Fear and Loathing in the co-lo cabinets
Is that a frog in your pocket or are The Reg's servers down again?
Nightclub shootings by Reg Towers, as happened last week, certainly didn't impress this staffer. I live in Hackney and frankly, if I want nightclub shootings there's absolutely no need for me to travel into the West End to get them. Plus if the psychotic Hackney Yardie gangster with a spray and pray gets narked in a nightclub queue, he's going to do a heap more damage than just wing a bouncer. Basically, I'm underwhelmed. And there are other jolly features of living in Hackney too — for instance, it's horribly close to the physical location of The Reg servers in Aldgate. Horribly, horribly...
There's really no way out. The techies are in Bradford, Cullen's conveniently out in the wilds of Kent, and when Birtles isn't out not quite clinching vast money-spinning deals with the movers and shakers over the odd chablis he's in flipping Merseyside. Or on a train. Or a plane.

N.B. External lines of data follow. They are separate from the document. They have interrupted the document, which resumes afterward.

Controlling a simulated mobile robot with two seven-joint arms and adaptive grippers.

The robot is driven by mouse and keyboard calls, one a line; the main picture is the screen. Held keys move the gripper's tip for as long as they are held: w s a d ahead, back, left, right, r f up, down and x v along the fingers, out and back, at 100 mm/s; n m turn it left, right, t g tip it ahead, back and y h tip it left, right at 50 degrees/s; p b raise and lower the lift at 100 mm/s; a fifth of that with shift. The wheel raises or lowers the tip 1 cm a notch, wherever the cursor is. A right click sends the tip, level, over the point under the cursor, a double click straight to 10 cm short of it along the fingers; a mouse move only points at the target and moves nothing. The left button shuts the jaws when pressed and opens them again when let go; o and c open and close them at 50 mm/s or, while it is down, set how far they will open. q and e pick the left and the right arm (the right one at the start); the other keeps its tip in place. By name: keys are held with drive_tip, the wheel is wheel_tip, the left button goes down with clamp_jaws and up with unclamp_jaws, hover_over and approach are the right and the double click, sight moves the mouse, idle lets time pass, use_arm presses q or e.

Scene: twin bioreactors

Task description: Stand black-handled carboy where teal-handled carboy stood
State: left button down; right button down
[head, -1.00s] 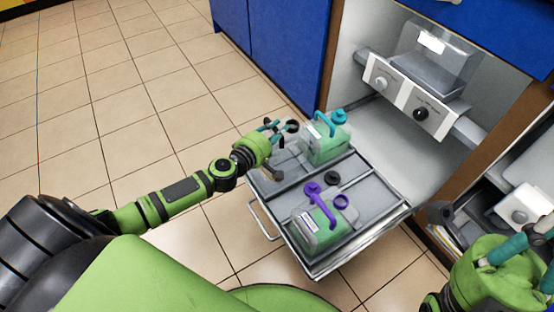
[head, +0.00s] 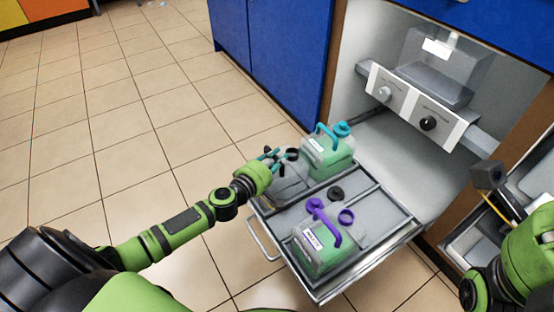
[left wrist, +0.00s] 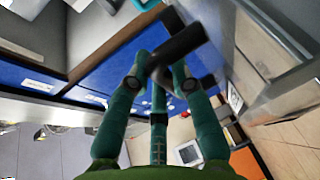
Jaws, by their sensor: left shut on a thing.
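My left gripper (head: 272,157) is shut on the black handle of a translucent grey carboy (head: 288,184). The black handle (left wrist: 180,52) crosses between its fingers in the left wrist view. This carboy is at the back left of the pulled-out drawer, largely screened by the gripper; I cannot tell whether it touches the drawer. The teal-handled carboy (head: 327,160), with green liquid, stands just right of it in the drawer's back. My right gripper (head: 535,250) is at the lower right, its fingers out of frame.
A purple-handled carboy (head: 316,252) with green liquid stands at the drawer's front. A small black round part (head: 335,193) shows between the carboys. The drawer (head: 382,232) juts from a cabinet with a dial panel (head: 410,104). Blue doors (head: 278,60) stand behind.

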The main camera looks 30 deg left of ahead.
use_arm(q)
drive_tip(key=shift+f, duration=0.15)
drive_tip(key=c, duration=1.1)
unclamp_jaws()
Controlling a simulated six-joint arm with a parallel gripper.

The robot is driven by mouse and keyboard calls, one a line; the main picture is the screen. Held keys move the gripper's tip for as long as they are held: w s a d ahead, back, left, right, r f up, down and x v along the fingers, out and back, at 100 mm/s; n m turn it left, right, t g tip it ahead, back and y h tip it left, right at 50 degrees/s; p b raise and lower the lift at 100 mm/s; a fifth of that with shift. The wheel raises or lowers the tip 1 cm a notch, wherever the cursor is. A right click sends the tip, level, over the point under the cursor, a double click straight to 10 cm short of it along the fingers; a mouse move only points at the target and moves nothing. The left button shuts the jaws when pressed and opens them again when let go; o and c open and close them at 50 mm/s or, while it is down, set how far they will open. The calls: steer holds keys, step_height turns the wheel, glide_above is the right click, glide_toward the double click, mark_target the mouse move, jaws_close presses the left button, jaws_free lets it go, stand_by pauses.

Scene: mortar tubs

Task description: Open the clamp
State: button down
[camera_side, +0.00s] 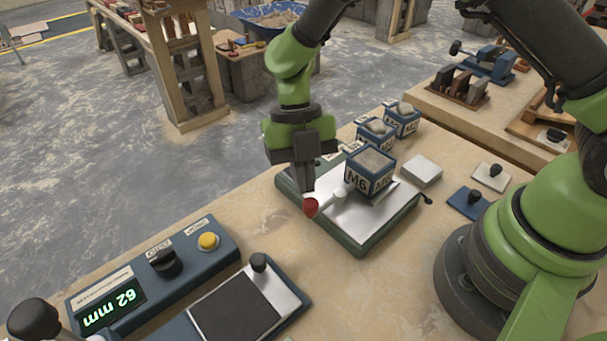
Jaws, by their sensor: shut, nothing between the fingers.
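The clamp sits on a green base with a pale metal plate (362,228) on the workbench. Its lever ends in a red tip (311,206) at the front left of the plate. A blue tub marked M6 (370,178), filled with grey mortar, stands on the plate behind a pale cylindrical part (339,196). My gripper (308,189) points down with its fingers shut and empty, right above the red tip. I cannot tell whether the fingertips touch it. Part of the lever and the plate's left side are hidden behind my gripper.
Blue tubs (403,122) stand behind the clamp. A pale block (421,170) and small knobbed plates (468,203) lie to its right. A control box (160,275) reading 62 mm, with a yellow button (208,241), is at front left. Bare bench lies between box and clamp.

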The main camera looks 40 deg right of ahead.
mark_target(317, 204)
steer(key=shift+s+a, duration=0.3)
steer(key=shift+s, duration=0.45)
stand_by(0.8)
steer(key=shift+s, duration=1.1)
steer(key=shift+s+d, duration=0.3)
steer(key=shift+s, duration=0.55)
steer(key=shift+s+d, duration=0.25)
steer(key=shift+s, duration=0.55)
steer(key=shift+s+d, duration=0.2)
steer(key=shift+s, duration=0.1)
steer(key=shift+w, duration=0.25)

Face it Lettice, you're IT. Which, given the state of The Register's Cisco gear over the past week*, has meant many happy hours down at Level 3 watching support engineers at play. Friends, it's been an education. But before I continue I should just pay due credit to Mike Banahan of GBDdrect, who was IT for the day Sunday of last week, who hared down from Bradford, patched things up into the wee small hours then got to sit at Kings Cross station while winos hurled abuse at one another until dawn, it being too late for him to get a hotel or catch the last train back. Well done, Mike.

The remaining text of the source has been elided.